With no debt deal done and both sides racing an Aug. 2 deadline, Democrats and Republicans on Sunday readied separate backup plans to try to raise the government’s borrowing limit and cut spending.
House Speaker John A. Boehner, Ohio Republican, pitched his colleagues on a plan to raise the borrowing limit by about $1 trillion and match that with similar sized spending cuts — enough to last through the rest of the year, and leaving for later the heavy lifting on taxes and bigger spending items.
Meanwhile, Senate Majority Leader Harry Reid said he is working on a plan to raise the debt limit by $2.7 trillion, coupled with an equal reduction in projected future spending. In a concession to Republicans, he said that plan would not include tax increases, but that the new debt level would last through the 2012 elections.
That date has become a critical marker for Democrats — so much so that President Obama’s advisers said he would veto any bill that doesn’t last that long.
“It must be extended in a way that gives certainty to economy through ’13 and not some short-term gimmick, where we’re right back in this fix in six or eight months,” White House Chief of Staff Bill Daley said on NBC’s “Meet the Press” program Sunday.
But Sen. Tom Coburn, Oklahoma Republican, called Mr. Obama’s threatened veto “a ridiculous position.”
“I understand why they’re saying they won’t sign a short-term. But I think they won’t have any choice, and I think that’s the only answer right now,” he said.
Leaders on both sides were testing their ideas with fellow party members Sunday.
Mr. Boehner held a conference call with House Republicans in the afternoon, while Mr. Reid and House Minority Leader Nancy Pelosi, California Democrat, went to meet with Mr. Obama at the White House on Sunday evening.
The backup plans by Mr. Boehner and Senate Democrats reflect just how much the negotiations have shifted over the past two days, after Mr. Boehner announced he was walking away from talks with Mr. Obama.
“After over six months [of] conversations with the president about doing the ’big deal,’ about taking a big step in the right direction, it is pretty clear to me that they are just not willing to do it — that the next election matters more than doing what is right for the country,” Mr. Boehner told “Fox News Sunday.”

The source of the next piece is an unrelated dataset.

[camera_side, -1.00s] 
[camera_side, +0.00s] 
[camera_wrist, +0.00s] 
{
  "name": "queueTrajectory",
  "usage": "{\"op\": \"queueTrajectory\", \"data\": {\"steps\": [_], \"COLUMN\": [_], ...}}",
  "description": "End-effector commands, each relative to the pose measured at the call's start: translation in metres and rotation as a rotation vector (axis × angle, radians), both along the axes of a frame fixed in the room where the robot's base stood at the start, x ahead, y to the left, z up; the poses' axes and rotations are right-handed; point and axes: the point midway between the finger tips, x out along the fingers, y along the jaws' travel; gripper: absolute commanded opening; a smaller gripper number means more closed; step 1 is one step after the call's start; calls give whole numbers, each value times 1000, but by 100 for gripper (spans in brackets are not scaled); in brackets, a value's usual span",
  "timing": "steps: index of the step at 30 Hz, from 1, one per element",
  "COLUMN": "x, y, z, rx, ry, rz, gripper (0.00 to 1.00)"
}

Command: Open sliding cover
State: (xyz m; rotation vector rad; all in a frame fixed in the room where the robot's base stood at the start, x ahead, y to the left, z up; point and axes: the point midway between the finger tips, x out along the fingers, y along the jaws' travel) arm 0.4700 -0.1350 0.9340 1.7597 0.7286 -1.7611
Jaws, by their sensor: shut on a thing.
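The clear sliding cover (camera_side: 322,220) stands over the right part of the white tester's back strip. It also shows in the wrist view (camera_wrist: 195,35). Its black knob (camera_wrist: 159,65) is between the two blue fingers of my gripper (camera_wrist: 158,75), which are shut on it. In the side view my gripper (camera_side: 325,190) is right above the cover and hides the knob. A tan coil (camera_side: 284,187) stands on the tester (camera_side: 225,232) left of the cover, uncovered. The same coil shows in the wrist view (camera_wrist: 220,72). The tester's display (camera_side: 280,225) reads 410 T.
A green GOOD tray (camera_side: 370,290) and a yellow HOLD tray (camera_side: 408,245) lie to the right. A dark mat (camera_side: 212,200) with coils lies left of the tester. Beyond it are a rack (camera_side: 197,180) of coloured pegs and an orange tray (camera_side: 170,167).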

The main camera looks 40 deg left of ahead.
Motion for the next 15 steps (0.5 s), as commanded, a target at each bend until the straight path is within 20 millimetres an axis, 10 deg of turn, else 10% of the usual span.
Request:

Mr. Boehner said he would instead try to work out a deal with Mr. Reid and, barring that, write his own backup plan to raise the debt limit by about $1 trillion, which would likely last through the rest of this year, and combine that with a promise the government spends about $1 trillion less over the next decade than otherwise projected.
The Associated Press reported that Republicans would release their plan Monday.
But late Sunday, Mr. Reid said he will not accept a short-term increase, and said talks with Mr. Boehner broke down. He said that’s why he is trying to write a longer-term plan.
“We hope Speaker Boehner will abandon his ’my way or the highway’ approach, and join us in forging a bipartisan compromise along these lines,” Mr. Reid said.
The Treasury Department says the government will bump up against its $14.29 trillion borrowing limit Aug. 2, and unless that ceiling is raised, many government payments will have to be suspended and the U.S. government’s top credit rating likely will be downgraded.
The White House has been reluctant to talk about which of the 80 million monthly checks the government issues would be at risk, though Mr. Obama has specifically said he can’t guarantee Social Security benefit checks will be issued.
But even before the Aug. 2 deadline, both the White House and members of Congress said international financial markets could begin to punish the U.S. by not buying U.S. Treasury bonds, by downgrading the U.S. government’s top-credit rating, or both.
Mr. Daley said the government’s creditworthiness has already suffered “enormous damage” during the months of stalemate.
In early trading Monday morning, Asian markets were down slightly, while gold was fetching record prices.
With no deal in sight, both sides have tried to insulate themselves from blame.
Democrats said that while they think Mr. Boehner is negotiating in good faith, some of his fellow House Republicans would prefer to see the government fail to raise the debt ceiling at all rather than have any taxes raised.
The GOP, though, repeatedly points to the plan the House passed last week to tie a debt-ceiling increase to deep spending reductions and a promise that a balanced budget amendment to the Constitution be proposed to the states for ratification.
Democrats in the Senate voted to table that plan Friday, but they have yet to produce a budget or a debt plan of their own.